▶ _Task details_: Output every entry exactly as given.

————————

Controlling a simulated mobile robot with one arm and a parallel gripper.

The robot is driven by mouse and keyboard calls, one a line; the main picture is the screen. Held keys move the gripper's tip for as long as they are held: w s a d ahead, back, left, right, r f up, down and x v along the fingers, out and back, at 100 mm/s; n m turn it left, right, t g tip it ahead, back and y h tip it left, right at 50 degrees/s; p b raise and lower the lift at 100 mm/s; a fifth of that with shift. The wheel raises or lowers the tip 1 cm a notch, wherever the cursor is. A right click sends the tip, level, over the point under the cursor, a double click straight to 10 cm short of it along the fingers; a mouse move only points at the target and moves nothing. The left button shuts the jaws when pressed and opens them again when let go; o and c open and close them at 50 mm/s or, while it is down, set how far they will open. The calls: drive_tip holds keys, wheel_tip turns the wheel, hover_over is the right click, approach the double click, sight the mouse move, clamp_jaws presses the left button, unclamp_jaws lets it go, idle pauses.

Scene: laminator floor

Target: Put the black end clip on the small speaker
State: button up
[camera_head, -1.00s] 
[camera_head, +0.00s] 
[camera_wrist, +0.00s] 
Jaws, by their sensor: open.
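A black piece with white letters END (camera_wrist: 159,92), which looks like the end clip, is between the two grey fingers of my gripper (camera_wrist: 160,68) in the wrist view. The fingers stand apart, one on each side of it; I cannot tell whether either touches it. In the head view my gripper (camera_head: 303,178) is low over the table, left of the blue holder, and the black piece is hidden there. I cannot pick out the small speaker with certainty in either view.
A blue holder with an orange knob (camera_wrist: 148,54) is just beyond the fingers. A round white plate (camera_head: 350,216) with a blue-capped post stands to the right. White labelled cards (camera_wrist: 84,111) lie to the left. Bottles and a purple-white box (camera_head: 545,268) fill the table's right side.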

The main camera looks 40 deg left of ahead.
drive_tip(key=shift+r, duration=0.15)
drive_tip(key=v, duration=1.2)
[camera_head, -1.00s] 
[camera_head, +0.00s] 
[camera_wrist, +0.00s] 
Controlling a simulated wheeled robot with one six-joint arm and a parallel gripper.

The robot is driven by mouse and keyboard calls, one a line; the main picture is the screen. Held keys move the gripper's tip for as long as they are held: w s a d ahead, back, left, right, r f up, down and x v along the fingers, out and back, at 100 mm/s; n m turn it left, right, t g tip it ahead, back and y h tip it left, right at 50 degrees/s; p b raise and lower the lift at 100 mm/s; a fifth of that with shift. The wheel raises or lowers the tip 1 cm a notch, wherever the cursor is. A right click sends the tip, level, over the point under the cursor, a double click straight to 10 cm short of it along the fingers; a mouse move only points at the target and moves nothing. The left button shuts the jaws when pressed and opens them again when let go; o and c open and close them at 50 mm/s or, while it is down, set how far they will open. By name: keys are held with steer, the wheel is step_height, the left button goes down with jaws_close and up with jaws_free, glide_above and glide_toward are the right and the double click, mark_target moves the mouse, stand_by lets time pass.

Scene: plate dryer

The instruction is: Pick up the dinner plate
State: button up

————————

▶ _Answer to the exercise_:
Controlling a simulated mobile robot with one arm and a parallel gripper.

The robot is driven by mouse and keyboard calls, one a line; the main picture is the screen. Held keys move the gripper's tip for as long as they are held: w s a d ahead, back, left, right, r f up, down and x v along the fingers, out and back, at 100 mm/s; n m turn it left, right, t g tip it ahead, back and y h tip it left, right at 50 degrees/s; p b raise and lower the lift at 100 mm/s; a fifth of that with shift. The wheel raises or lowers the tip 1 cm a notch, wherever the cursor is. A right click sends the tip, level, over the point under the cursor, a double click straight to 10 cm short of it along the fingers; a mouse move only points at the target and moves nothing. The left button shuts the jaws when pressed and opens them again when let go; o and c open and close them at 50 mm/s or, while it is down, set how far they will open. The calls: drive_tip holds keys, wheel_tip turns the wheel, hover_over is the right click, approach the double click, sight the mouse move, clamp_jaws presses the left button, unclamp_jaws lets it go, idle pauses.

Scene: laminator floor

Target: Put the black end clip on the small speaker
State: button up
[camera_head, -1.00s] 
[camera_head, +0.00s] 
[camera_wrist, +0.00s] 
Jaws, by their sensor: open.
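A black piece with white letters END (camera_wrist: 159,92), which looks like the end clip, is between the two grey fingers of my gripper (camera_wrist: 160,68) in the wrist view. The fingers stand apart, one on each side of it; I cannot tell whether either touches it. In the head view my gripper (camera_head: 303,178) is low over the table, left of the blue holder, and the black piece is hidden there. I cannot pick out the small speaker with certainty in either view.
A blue holder with an orange knob (camera_wrist: 148,54) is just beyond the fingers. A round white plate (camera_head: 350,216) with a blue-capped post stands to the right. White labelled cards (camera_wrist: 84,111) lie to the left. Bottles and a purple-white box (camera_head: 545,268) fill the table's right side.

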The main camera looks 40 deg left of ahead.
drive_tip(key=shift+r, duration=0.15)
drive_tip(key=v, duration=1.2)
[camera_head, -1.00s] 
[camera_head, +0.00s] 
[camera_wrist, +0.00s] 
Controlling a simulated wheeled robot with one six-joint arm and a parallel gripper.

The robot is driven by mouse and keyboard calls, one a line; the main picture is the screen. Held keys move the gripper's tip for as long as they are held: w s a d ahead, back, left, right, r f up, down and x v along the fingers, out and back, at 100 mm/s; n m turn it left, right, t g tip it ahead, back and y h tip it left, right at 50 degrees/s; p b raise and lower the lift at 100 mm/s; a fifth of that with shift. The wheel raises or lowers the tip 1 cm a notch, wherever the cursor is. A right click sends the tip, level, over the point under the cursor, a double click straight to 10 cm short of it along the fingers; a mouse move only points at the target and moves nothing. The left button shuts the jaws when pressed and opens them again when let go; o and c open and close them at 50 mm/s or, while it is down, set how far they will open. By name: keys are held with steer, the wheel is step_height, the left button goes down with jaws_close and up with jaws_free, glide_above and glide_toward are the right and the double click, mark_target moves the mouse, stand_by lets time pass.

Scene: plate dryer

The instruction is: Pick up the dinner plate
State: button up

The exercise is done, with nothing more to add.